Charge derails Mega Brands' profit
By Staff -- Playthings, 11/13/2008 2:35:00 PM
MONTREAL—Mega Brands reported a large net loss and a nearly 12 percent decline in sales, but tallied an operating profit for its fiscal third quarter thanks to cost saving efforts.
Excluding a $150 million non-cash goodwill impairment provision related to its acquisition of Rose Art, Mega Brands recorded earnings from operations for the three monhts ended on September 30, 2008, of $22.2 million (U.S), up from a $5.1 million loss in the corresponding period of 2007. Including the $150 million write-down, the construction toy maker reported a loss from operations of $127.8 million and a quarterly net loss of 122.1 million or $3.34 per share, up from a loss of $11 million in the corresponding period of 2007.
Net sales in 2008’s Q3 declined 12.6 percent to $160.9 million. Sales were lower in both of the company's reporting segments (Toys and Stationery/Activities), reflecting mainly softer sales in certain product categories and weakening consumer demand, the company said.
Net sales of the company’s Toys product lines declined to $101.7 million, down from $111.6 million in the third quarter of 2007, a decrease attributed to lower shipments in the Boys 5-plus category and reflective of $6.9 million in product recall charges related to its Magnetix brand.

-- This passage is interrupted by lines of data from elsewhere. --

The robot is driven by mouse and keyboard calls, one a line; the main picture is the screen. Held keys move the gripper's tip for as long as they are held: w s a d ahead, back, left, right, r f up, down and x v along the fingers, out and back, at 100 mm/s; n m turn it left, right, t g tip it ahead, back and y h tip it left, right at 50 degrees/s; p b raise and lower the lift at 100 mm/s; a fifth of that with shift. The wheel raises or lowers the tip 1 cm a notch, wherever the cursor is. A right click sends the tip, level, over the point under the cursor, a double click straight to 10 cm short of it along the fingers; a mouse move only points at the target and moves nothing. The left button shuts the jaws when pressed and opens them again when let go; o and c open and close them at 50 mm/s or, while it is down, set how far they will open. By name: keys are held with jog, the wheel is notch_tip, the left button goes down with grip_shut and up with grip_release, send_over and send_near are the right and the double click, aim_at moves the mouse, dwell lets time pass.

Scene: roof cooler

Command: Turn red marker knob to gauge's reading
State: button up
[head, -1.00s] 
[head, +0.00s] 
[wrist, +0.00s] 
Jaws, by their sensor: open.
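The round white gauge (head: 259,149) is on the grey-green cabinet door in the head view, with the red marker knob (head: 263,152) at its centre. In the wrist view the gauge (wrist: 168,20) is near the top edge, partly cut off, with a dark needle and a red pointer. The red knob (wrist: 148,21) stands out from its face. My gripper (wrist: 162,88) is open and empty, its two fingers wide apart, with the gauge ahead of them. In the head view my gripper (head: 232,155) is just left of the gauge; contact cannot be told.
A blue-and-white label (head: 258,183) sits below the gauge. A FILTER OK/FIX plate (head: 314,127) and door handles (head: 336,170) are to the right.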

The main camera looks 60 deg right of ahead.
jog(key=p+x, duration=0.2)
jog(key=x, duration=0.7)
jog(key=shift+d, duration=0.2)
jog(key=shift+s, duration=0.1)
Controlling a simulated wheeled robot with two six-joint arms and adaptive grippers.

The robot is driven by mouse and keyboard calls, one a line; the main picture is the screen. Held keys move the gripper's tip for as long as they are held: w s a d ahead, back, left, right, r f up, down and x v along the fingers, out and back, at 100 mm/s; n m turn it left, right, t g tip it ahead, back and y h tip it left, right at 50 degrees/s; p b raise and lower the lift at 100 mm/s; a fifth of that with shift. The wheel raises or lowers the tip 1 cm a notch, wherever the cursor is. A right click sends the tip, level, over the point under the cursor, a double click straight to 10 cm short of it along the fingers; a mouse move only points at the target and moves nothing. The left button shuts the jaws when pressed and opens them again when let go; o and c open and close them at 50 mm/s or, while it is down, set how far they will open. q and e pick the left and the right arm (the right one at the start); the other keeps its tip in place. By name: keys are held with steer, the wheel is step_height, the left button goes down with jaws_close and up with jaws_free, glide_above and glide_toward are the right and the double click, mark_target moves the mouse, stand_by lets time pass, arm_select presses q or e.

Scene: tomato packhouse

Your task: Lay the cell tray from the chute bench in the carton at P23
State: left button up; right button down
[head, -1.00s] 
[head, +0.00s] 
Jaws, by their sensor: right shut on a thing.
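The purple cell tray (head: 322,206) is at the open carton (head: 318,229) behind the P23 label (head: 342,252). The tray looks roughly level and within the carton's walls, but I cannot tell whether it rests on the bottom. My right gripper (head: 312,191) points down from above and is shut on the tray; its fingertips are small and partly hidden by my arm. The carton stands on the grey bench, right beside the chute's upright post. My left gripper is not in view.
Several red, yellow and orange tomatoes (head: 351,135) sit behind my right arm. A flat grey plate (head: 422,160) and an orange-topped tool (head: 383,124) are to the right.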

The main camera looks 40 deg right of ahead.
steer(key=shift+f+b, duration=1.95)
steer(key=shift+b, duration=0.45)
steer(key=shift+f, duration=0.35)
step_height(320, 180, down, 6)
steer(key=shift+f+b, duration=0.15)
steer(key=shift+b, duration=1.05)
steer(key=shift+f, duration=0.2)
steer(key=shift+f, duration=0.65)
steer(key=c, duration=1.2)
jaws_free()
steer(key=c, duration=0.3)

Net sales of Mega Brands’ Stationery and Activities product lines fell to $59.2 million, down from $72.5 million in the third quarter of 2007. The decrease reflected “a challenging back-to-school season for all suppliers as major retailers were determined to end the season with low inventories,” according to the company.
On a geographical basis, net sales in North America were $100.3 million in the third quarter of 2008, a $17.4 million slip from 2007's Q3 tally. International net sales declined to $60.5 million, off $5.9 million from the similar period of 2007. The decrease was mainly due to lower shipments in Mexico due to weaker demand, credit concerns with certain retailers and the impact of foreign exchange rates.
"We are pleased to report a profit for the quarter, before impairment of goodwill and other assets, despite continuing cost pressures and a challenging retail environment,” said Marc Bertrand, Mega Brands’ president and CEO. “The implementation of our Value Enhancement Plan is beginning to yield early positive results and we are continuing the realignment of our global operations to improve margins while maintaining our focus on product innovation."
Following the end of the quarter, Mega Brands “significantly downsize[d]” operations in its former Rose Art facility in Shenzen, China—a site that specialized in magnetic toys and was “underutilized, according to the company—and will outsource its production responsibilities to third-party suppliers who already manufacture more than 50 percent of the toymaker’s products by sales revenue. The transfer of the plant's production to outside vendors will be completed by the end of 2008.